Malik, who was also 18 years old at the time, was identified by a witness as someone she saw holding the bottle of gasoline and entering the subway with another man, even though she had earlier identified Scarcella's and Chmil's top suspect, a different person (who was not charged) as holding the bottle. Notably, she was screaming, crying, and shaking, saying she would never forget his face, referring to the person who was not charged. Another detective working on the case later put Malik in a lineup, dressed in a red shirt (the only person in the lineup in a red shirt) and the same witness identified him as holding the bottle. The jury never heard that the witness made numerous material inconsistent pretrial statements, involving among other things, the location of her vehicle which would have undermined her credibility about what she claimed to have seen, impacted her ability to identify Malik, and raised doubts about other testimony she provided relating to the getaway car.

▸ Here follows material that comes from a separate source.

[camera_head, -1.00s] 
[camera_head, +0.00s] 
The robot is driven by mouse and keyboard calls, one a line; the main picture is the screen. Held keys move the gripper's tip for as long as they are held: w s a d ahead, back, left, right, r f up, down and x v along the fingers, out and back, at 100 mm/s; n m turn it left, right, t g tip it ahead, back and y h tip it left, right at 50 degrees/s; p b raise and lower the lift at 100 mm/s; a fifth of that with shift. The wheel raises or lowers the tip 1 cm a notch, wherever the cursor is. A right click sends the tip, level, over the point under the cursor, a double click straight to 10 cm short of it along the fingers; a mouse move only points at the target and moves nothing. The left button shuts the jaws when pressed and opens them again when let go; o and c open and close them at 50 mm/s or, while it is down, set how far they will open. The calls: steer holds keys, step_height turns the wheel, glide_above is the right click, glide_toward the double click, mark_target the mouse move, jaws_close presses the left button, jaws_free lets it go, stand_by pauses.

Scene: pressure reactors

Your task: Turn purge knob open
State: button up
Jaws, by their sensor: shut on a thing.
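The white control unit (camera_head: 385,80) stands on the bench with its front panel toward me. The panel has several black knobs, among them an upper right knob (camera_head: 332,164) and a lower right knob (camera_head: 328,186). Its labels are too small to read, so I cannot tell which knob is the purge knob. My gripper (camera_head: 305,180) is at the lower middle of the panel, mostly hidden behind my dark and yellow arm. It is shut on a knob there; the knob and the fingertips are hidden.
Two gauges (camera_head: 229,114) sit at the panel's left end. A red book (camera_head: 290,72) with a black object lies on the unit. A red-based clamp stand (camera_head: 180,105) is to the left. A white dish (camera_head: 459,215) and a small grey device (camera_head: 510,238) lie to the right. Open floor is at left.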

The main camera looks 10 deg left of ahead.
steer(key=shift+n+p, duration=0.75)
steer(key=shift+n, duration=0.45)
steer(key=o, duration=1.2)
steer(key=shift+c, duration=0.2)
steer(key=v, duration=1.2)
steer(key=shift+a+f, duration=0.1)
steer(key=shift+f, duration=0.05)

Finally, Ellerbe, who was 17 years old at the time, made a confession that was inconsistent with the facts and the evidence. He said in his statement that he used a spray bottle to spray gasoline, to actually spray his street name, Teff, on the front of the token booth in direct contradiction to the fire marshal who said that the gasoline was poured into the coin aperture. There is no evidence that a spray bottle was used, and CRU determined that if the booth had only been sprayed it would not have exploded. Also, Ellerbe said in his confession that four people stood in front of the token booth, though the victim told police there were two people.